I love making this Podcast.
So much making. All this snow and hot tea….and whiskey in coffee cups.
These brushes live in magical imaginary cannons waiting to attack canvases with the violence of creativity. The best art I have ever made I felt like I was in a fight afterward. My neck hurt and my shoulders hurt and my gums bleed. It took me weeks to feel like I hadn’t been in the hardest fight of my life. I’m addicted to that feeling now. I really find that drug these days. I have to go bigger and crazier to get that high. it is my addiction.
Snow days are kind of perfect to put my body in a grinder of creativity. I have hours to make lines perfect and curve my shoulders in flawless hooks with my ink covered hands holding worn out brushes. I dream of my art table in the middle of a huge room surrounded by nothing so I can twist and move cross a huge heavyweight paper endlessly.
This art show is coming soon in April and I have so much to make and so little time.

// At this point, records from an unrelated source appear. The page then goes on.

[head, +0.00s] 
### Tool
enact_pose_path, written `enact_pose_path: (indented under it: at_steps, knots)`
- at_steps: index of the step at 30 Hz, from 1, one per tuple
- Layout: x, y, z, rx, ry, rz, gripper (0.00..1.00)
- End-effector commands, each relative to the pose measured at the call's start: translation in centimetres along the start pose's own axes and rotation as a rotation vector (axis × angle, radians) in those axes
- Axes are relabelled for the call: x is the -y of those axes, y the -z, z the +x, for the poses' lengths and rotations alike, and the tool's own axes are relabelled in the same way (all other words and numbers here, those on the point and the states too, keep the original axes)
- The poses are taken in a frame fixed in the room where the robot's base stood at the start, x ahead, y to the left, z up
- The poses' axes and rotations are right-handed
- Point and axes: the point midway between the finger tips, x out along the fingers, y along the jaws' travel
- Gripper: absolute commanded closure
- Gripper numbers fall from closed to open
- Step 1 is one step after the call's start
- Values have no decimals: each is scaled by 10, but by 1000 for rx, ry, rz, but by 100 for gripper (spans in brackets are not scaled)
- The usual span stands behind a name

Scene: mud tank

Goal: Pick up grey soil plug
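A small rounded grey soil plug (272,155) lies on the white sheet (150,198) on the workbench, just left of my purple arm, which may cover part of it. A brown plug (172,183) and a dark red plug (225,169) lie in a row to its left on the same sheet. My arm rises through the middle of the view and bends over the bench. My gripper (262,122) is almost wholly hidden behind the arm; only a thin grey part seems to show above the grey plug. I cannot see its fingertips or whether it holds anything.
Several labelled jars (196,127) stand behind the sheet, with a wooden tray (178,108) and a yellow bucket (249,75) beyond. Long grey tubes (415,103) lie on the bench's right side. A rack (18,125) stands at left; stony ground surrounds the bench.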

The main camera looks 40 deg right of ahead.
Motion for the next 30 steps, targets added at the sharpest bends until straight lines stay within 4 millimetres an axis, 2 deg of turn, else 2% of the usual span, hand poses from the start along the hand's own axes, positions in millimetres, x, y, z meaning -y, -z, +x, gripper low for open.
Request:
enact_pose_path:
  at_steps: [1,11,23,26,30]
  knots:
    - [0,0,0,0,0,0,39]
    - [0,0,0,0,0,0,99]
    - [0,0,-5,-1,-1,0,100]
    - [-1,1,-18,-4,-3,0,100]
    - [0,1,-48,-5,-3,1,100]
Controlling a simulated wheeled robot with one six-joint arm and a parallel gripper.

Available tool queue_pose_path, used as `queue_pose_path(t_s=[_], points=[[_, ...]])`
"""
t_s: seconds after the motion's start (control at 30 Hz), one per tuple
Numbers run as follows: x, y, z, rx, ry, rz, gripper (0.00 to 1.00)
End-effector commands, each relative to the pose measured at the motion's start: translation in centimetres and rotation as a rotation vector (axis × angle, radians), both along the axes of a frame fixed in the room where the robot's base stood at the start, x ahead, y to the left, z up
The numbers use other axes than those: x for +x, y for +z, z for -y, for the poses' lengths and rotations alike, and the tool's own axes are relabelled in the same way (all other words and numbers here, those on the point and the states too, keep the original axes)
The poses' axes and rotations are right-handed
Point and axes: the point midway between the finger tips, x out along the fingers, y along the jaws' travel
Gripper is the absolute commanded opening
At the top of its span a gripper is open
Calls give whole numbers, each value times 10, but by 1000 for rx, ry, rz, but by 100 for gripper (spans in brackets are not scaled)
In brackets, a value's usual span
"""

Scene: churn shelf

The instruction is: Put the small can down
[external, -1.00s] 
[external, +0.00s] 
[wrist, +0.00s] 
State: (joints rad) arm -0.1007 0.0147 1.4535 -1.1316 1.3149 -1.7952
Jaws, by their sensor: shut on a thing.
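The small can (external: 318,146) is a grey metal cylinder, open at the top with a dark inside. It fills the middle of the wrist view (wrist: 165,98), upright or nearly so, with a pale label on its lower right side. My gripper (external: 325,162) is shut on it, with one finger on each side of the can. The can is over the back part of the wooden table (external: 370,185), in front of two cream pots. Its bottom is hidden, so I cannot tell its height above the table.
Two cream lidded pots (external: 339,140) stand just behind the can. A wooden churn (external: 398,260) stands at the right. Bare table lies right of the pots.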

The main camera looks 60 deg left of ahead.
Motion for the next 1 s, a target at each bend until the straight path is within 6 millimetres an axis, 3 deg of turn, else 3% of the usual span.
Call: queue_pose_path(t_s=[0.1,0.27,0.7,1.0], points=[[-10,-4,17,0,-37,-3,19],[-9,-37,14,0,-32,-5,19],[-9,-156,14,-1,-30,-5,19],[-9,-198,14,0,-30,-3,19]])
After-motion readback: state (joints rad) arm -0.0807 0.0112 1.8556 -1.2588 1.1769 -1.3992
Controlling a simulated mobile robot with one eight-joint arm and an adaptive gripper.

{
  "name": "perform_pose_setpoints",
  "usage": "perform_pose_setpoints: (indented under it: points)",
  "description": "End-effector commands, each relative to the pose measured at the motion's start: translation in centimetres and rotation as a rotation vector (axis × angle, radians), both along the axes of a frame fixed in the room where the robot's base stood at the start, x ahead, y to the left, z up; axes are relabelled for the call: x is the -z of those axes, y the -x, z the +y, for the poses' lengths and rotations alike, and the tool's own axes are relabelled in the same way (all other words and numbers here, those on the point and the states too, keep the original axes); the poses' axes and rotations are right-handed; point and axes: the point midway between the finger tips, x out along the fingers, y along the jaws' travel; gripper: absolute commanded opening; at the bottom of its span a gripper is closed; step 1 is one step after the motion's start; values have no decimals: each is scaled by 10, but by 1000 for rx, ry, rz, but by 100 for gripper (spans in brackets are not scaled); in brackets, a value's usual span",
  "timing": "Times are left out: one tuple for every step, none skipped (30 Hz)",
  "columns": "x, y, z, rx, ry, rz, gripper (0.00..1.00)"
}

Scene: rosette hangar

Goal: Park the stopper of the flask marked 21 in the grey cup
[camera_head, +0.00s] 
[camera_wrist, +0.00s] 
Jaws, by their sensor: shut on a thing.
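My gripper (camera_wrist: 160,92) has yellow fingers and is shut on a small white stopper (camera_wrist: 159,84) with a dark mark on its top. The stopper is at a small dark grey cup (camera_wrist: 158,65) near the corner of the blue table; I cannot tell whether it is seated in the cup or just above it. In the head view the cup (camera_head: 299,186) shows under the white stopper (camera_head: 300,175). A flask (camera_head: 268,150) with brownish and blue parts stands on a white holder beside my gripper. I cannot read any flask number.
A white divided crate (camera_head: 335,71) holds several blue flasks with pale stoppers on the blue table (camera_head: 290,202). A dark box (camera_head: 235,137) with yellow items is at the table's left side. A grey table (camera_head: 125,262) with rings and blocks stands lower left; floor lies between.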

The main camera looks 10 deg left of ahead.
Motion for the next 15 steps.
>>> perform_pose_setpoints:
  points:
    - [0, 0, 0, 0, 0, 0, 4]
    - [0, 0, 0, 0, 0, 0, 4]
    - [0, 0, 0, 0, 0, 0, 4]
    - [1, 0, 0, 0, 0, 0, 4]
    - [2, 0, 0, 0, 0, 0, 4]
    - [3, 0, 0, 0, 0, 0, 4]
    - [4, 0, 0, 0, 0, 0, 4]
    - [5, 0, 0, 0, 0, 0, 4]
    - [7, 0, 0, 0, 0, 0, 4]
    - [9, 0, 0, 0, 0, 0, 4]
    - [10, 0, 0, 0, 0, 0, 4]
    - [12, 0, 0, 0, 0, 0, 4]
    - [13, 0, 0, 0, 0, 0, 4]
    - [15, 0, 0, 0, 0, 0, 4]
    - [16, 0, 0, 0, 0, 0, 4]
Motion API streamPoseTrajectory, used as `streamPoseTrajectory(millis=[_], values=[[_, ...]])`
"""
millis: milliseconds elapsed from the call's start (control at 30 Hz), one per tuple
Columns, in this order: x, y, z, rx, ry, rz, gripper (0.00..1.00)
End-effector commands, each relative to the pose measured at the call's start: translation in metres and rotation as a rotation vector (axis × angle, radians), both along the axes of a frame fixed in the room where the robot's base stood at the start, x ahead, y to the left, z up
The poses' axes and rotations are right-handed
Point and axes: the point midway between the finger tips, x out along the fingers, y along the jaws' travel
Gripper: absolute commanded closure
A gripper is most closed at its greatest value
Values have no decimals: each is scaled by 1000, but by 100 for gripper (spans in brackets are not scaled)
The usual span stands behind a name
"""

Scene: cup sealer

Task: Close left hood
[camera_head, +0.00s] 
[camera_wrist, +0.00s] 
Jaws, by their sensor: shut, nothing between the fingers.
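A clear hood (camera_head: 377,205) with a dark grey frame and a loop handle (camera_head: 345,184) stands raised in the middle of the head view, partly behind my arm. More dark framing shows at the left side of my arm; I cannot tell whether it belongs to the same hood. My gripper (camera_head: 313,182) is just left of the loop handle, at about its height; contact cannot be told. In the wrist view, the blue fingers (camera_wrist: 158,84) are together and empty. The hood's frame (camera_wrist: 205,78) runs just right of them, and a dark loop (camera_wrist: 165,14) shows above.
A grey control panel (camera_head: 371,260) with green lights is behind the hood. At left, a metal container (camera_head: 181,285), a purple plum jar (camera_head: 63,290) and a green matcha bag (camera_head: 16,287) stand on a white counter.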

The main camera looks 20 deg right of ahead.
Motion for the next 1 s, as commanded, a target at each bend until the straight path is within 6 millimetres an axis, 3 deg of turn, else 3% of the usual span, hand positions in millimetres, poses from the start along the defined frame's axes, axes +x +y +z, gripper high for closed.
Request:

It will be great and hopefully painful.
My first job ever I was 15. I worked at a theme park taking pictures and developing 1,000 negatives a day. I have always loved cameras as long as I can remember. My mom had a old camera with lots of lens and a rainbow thread shoulder strap. Still to this day i wish she would give it to me. I’m not even sure it would still work but it was just so beautiful.
I remember the day in college I learned I would have to take pictures of my own work. I felt really nervous mainly because I had so many amazing friends who were photographers and I didn’t see my self as one anymore. There was this theory i subscribed to that said “you are only one thing 100% at a time.” Naturally I outgrew that but it took me a while.
I have so many cameras now but my new one is my Holga.
It is a very simple camera but it makes me happy and I figure that is the point.